Posted on 23 July 2011.
The best stock market advice is to first understand the definitions of what the stock market is comprised of and to understand basic strategies that are used to make money in the stock market. The Internet has opened up a wide array of stock market advice that is easily accessible to investors, including stock market definitions and basic strategies, which are outlined below.
The Stock Market is really a collection of stock trading markets, which themselves are comprised of thousands of individual stocks. The major stock trading markets in the United States are the New York Stock Exchange Euronext (NYSE) and the National Association of Securities Dealers Automated Quotations (NASDAQ). In 2008, The American Stock Exchange (AMEX), which was considered another major stock trading market, was purchased by the NYSE, and is now a division within the NYSE. The NYSE and NASDAQ have stringent listing requirements for companies that wish to have their stocks traded on their stock markets. These requirements include such metrics as maintaining: a minimum number of shareholders, a minimum bid price for the stock, and a minimum market capitalization.

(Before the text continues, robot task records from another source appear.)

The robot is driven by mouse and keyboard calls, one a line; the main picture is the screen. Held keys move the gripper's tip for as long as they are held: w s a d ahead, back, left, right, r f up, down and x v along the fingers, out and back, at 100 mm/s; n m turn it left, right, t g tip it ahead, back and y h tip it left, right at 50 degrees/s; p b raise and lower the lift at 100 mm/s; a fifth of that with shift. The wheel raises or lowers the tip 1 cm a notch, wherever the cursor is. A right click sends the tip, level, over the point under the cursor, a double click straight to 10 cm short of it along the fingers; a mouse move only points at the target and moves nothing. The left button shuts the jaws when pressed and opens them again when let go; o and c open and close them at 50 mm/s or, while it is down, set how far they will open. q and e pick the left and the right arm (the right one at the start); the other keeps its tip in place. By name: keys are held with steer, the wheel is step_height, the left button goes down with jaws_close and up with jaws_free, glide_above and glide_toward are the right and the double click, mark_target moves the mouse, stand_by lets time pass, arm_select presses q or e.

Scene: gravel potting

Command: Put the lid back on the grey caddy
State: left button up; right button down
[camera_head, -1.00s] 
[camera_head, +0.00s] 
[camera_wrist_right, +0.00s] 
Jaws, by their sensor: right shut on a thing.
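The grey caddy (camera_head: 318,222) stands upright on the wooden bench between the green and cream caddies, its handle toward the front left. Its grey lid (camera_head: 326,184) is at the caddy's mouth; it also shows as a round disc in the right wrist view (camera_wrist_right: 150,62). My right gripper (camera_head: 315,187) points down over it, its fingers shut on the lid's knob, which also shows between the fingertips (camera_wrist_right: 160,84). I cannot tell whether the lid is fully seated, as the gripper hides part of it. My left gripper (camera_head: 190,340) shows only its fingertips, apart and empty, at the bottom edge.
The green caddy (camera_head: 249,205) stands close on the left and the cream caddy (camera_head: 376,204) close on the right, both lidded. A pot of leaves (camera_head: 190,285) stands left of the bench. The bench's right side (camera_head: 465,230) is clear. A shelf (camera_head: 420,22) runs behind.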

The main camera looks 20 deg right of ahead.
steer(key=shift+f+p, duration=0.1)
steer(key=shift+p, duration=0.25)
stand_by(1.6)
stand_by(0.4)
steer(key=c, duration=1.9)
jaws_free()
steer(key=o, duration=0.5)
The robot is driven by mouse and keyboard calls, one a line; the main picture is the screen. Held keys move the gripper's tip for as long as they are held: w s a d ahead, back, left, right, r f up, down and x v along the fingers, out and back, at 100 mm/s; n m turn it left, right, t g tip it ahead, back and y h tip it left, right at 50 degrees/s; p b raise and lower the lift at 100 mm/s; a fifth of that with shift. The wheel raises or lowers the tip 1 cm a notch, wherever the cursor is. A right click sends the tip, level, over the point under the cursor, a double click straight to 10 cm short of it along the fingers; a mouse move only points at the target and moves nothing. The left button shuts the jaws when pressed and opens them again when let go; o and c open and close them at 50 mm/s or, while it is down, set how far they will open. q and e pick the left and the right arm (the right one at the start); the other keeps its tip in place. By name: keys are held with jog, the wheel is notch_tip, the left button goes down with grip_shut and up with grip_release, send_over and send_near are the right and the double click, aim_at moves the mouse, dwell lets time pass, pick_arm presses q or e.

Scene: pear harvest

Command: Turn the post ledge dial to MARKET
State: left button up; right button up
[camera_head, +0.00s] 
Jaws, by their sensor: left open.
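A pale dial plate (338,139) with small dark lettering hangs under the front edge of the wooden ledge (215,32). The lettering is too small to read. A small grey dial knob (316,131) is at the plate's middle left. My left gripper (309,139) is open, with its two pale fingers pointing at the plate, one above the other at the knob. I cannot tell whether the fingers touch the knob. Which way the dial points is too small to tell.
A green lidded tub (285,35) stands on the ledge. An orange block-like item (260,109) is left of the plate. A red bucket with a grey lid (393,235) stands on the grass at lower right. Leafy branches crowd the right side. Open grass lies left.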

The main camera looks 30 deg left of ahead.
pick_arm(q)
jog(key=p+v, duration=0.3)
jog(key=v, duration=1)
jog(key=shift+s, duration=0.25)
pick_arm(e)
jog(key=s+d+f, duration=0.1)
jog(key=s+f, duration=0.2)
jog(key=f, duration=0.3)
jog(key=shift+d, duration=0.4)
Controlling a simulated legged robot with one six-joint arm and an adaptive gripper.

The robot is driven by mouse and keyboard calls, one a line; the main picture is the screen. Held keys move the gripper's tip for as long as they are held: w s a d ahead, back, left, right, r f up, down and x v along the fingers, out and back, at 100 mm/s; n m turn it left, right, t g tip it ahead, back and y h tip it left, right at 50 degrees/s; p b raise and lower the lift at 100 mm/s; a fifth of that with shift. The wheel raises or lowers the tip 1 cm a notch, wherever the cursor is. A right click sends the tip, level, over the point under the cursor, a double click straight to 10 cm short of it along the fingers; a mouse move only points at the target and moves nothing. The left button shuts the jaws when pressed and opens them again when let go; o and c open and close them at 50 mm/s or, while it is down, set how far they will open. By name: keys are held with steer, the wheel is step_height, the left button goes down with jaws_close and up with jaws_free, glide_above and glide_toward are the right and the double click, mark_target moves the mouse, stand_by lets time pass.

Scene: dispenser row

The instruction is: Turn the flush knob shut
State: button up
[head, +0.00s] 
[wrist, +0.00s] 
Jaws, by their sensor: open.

In addition to the major stock trading markets, tens of thousands of company’s stocks trade on Over The Counter (OTC) stock quotation systems, which include the Over The Counter Bulletin Board (OTC BB) and OtcMarkets.com (Pink Sheets). Stocks that trade on the OTC BB do not have to meet any listing requirements, with the exception that they must be fully compliant in their reporting to the Securities and Exchange Commission (SEC). There are no listing requirements for stocks that trade on the Pink Sheets. However, Pink Sheets has its own tiered ranking system for stocks that trade on their quotation system. This ranking system segregates companies based on their reporting status to both the SEC and to Pink Sheets.
There are three major Stock Market Indexes that are used to gauge stock market performance, including: the Dow Jones Industrial Average, the NASDAQ Composite index and the Standards and Poors 500 index (S&P 500). These indexes are comprised of companies that are selected based on their representation of segments of the economy. The Dow Jones Industrial Average index focuses on industrial companies. The NASDAQ Composite index focuses on technology companies. The S&P 500 index is a broader index that focuses on a wide variety of companies.
Stock market advice as it pertains to stock market investment strategies comes down to one basic investment rule that is known as buy low sell high. The whole point of investing in the stock market is to make money, and to do so you have to buy when a stock is low and sell it when it is high. To better understand what a stock is and how to value a stock to determine when to buy and sell, see Advice On Stocks – Definitions and Valuation Method.
Understanding how the stock market performs in relation to economic cycles can improve your investment performance. Many of the best buying opportunities in the stock market occur when the economy is going into a recession and a stock market selloff occurs. There’s an old saying on Wall Street, “buy stocks when nobody else wants them”. This is perhaps the best stock market advice of all, since eventually the stock economy will grow again, companies will report growing earnings, and the stock market will respond by moving higher.